I'm still not on board with all of this "first" stuff. I don't see any
reason why we have to order ourselves like this. It all needs to get
done at some point. Right now we haven't standardized anything, and each
compositor is using its own unique, incompatible way of taking
screenshots and recording videos, and each is probably introducing some
kind of security problem.
you aren't going to talk me into implementing something that is important for
you and not a priority for e until such a time as i'm satisfied that the other
issues are solved. you are free to do what you want, but standardizing things
takes a looong time and a lot of experimentation, discussion, and repeating
this. we have resources on wayland and nothing you described is a priority for
them. there are far more important things to do that are actual business
requirements and so the people working need to prioritize what is such a
requirement as opposed to what is not. resources are not infinite and free.
Post by Drew DeVault
Post by Carsten Haitzler (The Rasterman)
apps can show their own content for their own bug reporting. for system-wide
reporting this will be DE integrated anyway. supporting video capture is a a
can of worms. as i said - single buffer? multiple with metadata? who does
conversion/scaling/transforms? what is the security model? and as i said -
this has major implications to the rendering back-end of a compositor.
The compositor hands RGBA (or ARGB, whatever, I don't care, we just pick
one) data to the client that's recording. This problem doesn't have to
be complicated.

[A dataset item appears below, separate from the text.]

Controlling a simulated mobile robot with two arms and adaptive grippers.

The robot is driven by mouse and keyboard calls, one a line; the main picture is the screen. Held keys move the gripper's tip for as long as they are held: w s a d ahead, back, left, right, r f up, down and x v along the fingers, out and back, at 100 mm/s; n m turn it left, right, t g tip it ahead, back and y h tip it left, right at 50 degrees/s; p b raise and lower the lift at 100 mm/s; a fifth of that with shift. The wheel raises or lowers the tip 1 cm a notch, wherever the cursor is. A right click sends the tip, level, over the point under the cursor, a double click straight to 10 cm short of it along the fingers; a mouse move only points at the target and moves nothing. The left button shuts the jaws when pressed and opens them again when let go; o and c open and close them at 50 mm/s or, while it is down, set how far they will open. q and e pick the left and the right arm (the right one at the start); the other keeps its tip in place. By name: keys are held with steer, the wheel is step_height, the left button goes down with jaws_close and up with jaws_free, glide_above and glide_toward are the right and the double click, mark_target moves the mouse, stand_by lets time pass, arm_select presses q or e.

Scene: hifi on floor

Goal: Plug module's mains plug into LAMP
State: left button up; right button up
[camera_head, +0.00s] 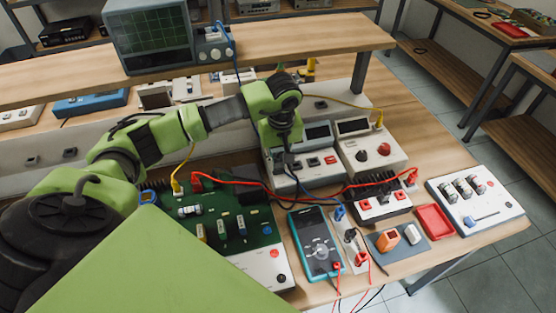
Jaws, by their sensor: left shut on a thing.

As for the "major implications"...
let me complicate it for you. let's say i'm playing a video fullscreen. you now
have to convert argb to yuv then encode when it would have been far more
efficient to get access directly to the yuv buffer before it was even scaled to
screen size... :) so you have just specified a protocol that is by design
inefficient when it could be more efficient.
Post by Drew DeVault
Post by Carsten Haitzler (The Rasterman)
there's a difference. when its an internal detail is can be changed and
adapted to how the compositor and its rendering subsystem work. when its a
protocol you HAVE to support THAT protocol and the way THAT protocol defines
things to work or apps break.
You STILL have to get the pixels into the encoder on the compositor
side. You will ALWAYS have to do that if you want to support video
captures, regardless of who's doing it. At some point you're going to
have to get the pixels you're rendering and hand them off to someone, be
that libavcodec or a privledged client.
yes - but when, how often and via what mechanisms pixels get there is a very
delicate thing.
Post by Drew DeVault
Post by Carsten Haitzler (The Rasterman)
Post by Drew DeVault
We can make Wayland support use-cases that are important to our users or
we can watch them stay on xorg perpetually and end up maintaining two
graphical stacks forever.
priorities. there are other issues that should be solved first before
worrying about the pandoras box ones.
These are not pandora's box. These are small, necessary features.
i disagree. i've been doing graphics for long enough to smell the nasties from
a mile off. it's not trivial. the decisions that are made now will haunt us
for a lifetime. they are not internal details that can be fixed easily. even
internal details are hard to fix once enough code relies on them...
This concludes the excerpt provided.